Torniquete é um conto agoniante, mas que te pega de uma maneira que não dá para interromper a leitura. É totalmente subjetivo dizer isso, mas ele me causou uma sensação semelhante à de Eu Sou o Umbral da Porta, de Stephen King, e aí não sei dizer se é só porque as duas histórias têm em comum protagonistas que tomam a decisão drástica de "cortar o mal pela raiz" livrando-se de uma parte do próprio corpo, ou se existe alguma semelhança mais sutil. Millôr Aleixo é um jovem morador de Três Rios que ganha a vida trabalhando pendurado num rapel, limpando janelas de prédios altos, e de repente, por motivo nenhum, começa a sentir uma coceira atroz na perna direita, que nenhum tratamento consegue resolver, simplesmente porque não parece ter qualquer causa que se possa detectar para tratar.

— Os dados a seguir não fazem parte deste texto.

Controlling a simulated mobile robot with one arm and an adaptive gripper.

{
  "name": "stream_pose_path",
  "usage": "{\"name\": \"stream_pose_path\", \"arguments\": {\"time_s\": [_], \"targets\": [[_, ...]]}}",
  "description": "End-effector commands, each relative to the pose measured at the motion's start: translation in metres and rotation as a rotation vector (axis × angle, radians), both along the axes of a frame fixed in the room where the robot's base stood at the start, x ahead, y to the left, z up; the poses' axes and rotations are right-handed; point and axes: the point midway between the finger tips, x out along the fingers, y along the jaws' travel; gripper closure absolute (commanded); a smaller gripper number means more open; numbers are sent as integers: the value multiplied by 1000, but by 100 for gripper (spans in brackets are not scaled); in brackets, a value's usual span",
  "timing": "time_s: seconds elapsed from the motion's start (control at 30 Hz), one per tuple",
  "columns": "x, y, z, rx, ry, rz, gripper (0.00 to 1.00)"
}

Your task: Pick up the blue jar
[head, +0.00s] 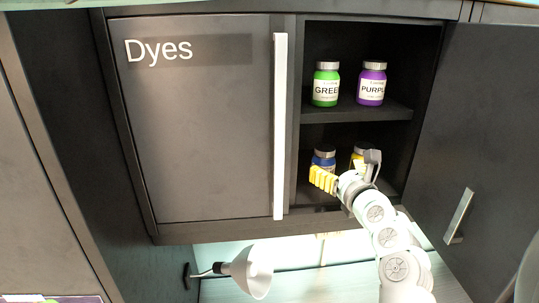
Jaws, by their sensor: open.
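The blue jar (323,160) stands on the lower shelf of the open cabinet, in its left part. It has a grey lid, and its lower part is hidden behind my gripper. My gripper (346,166) is open in front of the lower shelf, with a yellow-padded finger (323,179) in front of the blue jar and a grey finger to the right. From this view I cannot tell how far the fingers are from the jar. Nothing shows held between them.
A yellow jar (357,158) stands right of the blue one, partly hidden by my gripper. A green jar (326,85) and a purple jar (372,84) stand on the upper shelf (354,112). The right door (478,150) is open; the left Dyes door (200,130) is closed.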

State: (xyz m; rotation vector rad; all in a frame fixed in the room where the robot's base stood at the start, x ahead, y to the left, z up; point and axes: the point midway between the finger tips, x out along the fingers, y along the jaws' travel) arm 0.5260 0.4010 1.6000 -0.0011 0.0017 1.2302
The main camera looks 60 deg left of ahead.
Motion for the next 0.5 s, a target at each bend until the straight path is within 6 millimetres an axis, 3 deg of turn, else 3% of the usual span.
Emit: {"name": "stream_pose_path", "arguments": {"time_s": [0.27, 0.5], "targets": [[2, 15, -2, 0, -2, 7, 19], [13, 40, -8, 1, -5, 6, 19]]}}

Quando a coceira se transforma numa dor, também sem causa aparente, e o rapaz está a ponto de enlouquecer, sem conseguir trabalhar, nem dormir, nem nada, ele decide amputar a perna com o "auxílio" de um trem. Para narrar a história, o autor pega carona numa entrevista na qual Millôr conta o acontecido a um repórter – pois, é claro, um caso grotesco e sanguinolento como esse tem muito valor para a imprensa, e nesse caso nem dá para criticar muito, pois, afinal, estamos aqui lendo o conto, não estamos?… O entrelaçamento de histórias continua, pois a ex-namorada de Millôr, que o largou quando ele começou a ter o problema com a perna, era uma certa Kelly Milena, nome que o leitor, nessa altura do livro, já "ouviu" antes.

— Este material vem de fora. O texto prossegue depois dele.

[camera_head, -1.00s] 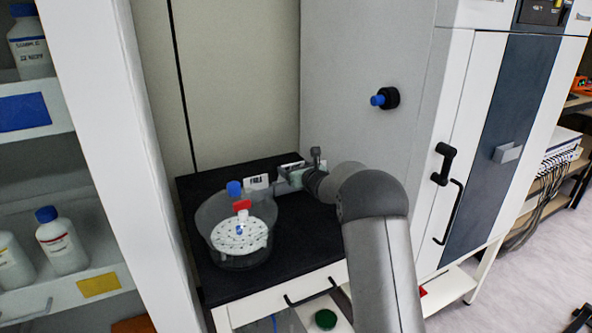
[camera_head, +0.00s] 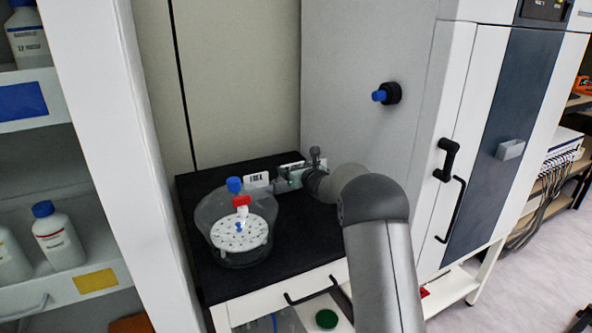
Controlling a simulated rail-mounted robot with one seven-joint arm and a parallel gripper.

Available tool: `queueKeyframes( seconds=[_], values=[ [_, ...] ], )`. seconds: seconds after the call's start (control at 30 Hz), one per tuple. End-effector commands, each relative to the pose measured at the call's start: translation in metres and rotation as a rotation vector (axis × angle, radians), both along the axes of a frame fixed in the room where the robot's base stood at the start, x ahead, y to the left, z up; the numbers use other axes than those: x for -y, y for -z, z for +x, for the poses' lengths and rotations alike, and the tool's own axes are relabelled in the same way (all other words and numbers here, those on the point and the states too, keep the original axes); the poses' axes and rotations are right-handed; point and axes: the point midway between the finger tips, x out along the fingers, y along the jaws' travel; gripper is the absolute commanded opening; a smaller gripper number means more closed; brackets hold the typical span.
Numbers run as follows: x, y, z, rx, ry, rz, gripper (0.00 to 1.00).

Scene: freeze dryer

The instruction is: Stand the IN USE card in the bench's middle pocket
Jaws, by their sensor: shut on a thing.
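My gripper (camera_head: 287,181) is at the back of the black bench top (camera_head: 285,230), low over it, and is shut on a thing mostly hidden by the jaws. A pale greenish card edge (camera_head: 291,167) shows right behind the jaws; I cannot read it or tell whether it is the held IN USE card. A white card with dark lettering (camera_head: 257,181) stands just left of the gripper, its text too blurred to read surely. The pockets cannot be made out, so I cannot tell whether the held thing is in one.
A clear round vessel (camera_head: 240,257) with a white perforated plate and a blue-capped, red-handled fitting stands on the bench's left. The grey cabinet wall (camera_head: 345,90) with a blue-tipped knob (camera_head: 380,96) rises at right. The bench's front middle is clear.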

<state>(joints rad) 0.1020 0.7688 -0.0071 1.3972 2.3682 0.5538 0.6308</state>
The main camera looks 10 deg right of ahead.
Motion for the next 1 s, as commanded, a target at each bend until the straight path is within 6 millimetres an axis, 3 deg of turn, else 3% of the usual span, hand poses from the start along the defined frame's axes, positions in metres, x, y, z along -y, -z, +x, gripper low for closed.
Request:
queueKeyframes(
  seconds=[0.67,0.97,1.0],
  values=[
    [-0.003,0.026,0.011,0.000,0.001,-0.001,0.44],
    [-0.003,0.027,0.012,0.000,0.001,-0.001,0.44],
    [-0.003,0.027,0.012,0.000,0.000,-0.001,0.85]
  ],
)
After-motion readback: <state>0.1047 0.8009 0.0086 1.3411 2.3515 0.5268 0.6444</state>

O Último Centavo da Sra. Shin conta-nos sobre uma senhora idosa, descendente de japoneses, que, apesar de ter nascido e, pelo que entendemos, sempre ter vivido no Brasil, nunca realmente se adaptou ao país; o jeito espalhafatoso dos brasileiros, a falta de disciplina e de respeito para com os mais velhos, e em especial o famoso "jeitinho" a deixam exasperada. Não dá para deixar de refletir que o Japão do qual ela sente saudade (o que é paradoxal, pois como alguém pode ter saudade do que não conheceu?) é provavelmente um Japão que já não existe há muito tempo. Para encontrar um pouco de paz, ela costuma ir ao templo budista que existe em sua cidade (não é explicitado de qual cidade se trata), onde tem conversas com a estátua de Shinigami, o deus da morte. No conto, "Shinigami" é usado como um nome individual, como sendo o nome desse deus específico, mas, se formos pesquisar nos contextos do budismo e xintoísmo, veremos que "shinigami" designa toda uma classe de deuses (talvez "espíritos" seja mais adequado) que teriam por função determinar o momento da morte dos seres humanos – é mais ou menos o que quem viu Death Note já conhece. De qualquer forma, hoje em dia a maioria dos japoneses considera tais entidades como figuras puramente simbólicas, o que não é bem o caso nesta história… Pode parecer mórbido, ou ao menos esquisito, alguém orar para um deus da morte, mas a cultura japonesa tradicional lida, ou lidava, com a morte de uma maneira mais filosófica que a nossa, vendo-a como uma coisa natural e inevitável, uma passagem que todos nós faremos mais cedo ou mais tarde e que, portanto, é melhor aceitar com tranquilidade desde já. Tínhamos algo parecido no ocidente: os romanos (seguindo a tradição de outros povos pagãos antes deles) e depois os cristãos dos primeiros séculos, encaravam a morte com serenidade, mas essa atitude se perdeu com a secularização e o avanço do materialismo, até chegarmos à sociedade atual, na qual o simples ato de mencionar a morte é considerado de mau gosto. Em tempo: O Último Centavo da Sra. Shin está evidentemente ambientado alguns anos depois da maior parte dos outros contos do livro – em 1994 ou depois, já que a moeda mencionada é o real.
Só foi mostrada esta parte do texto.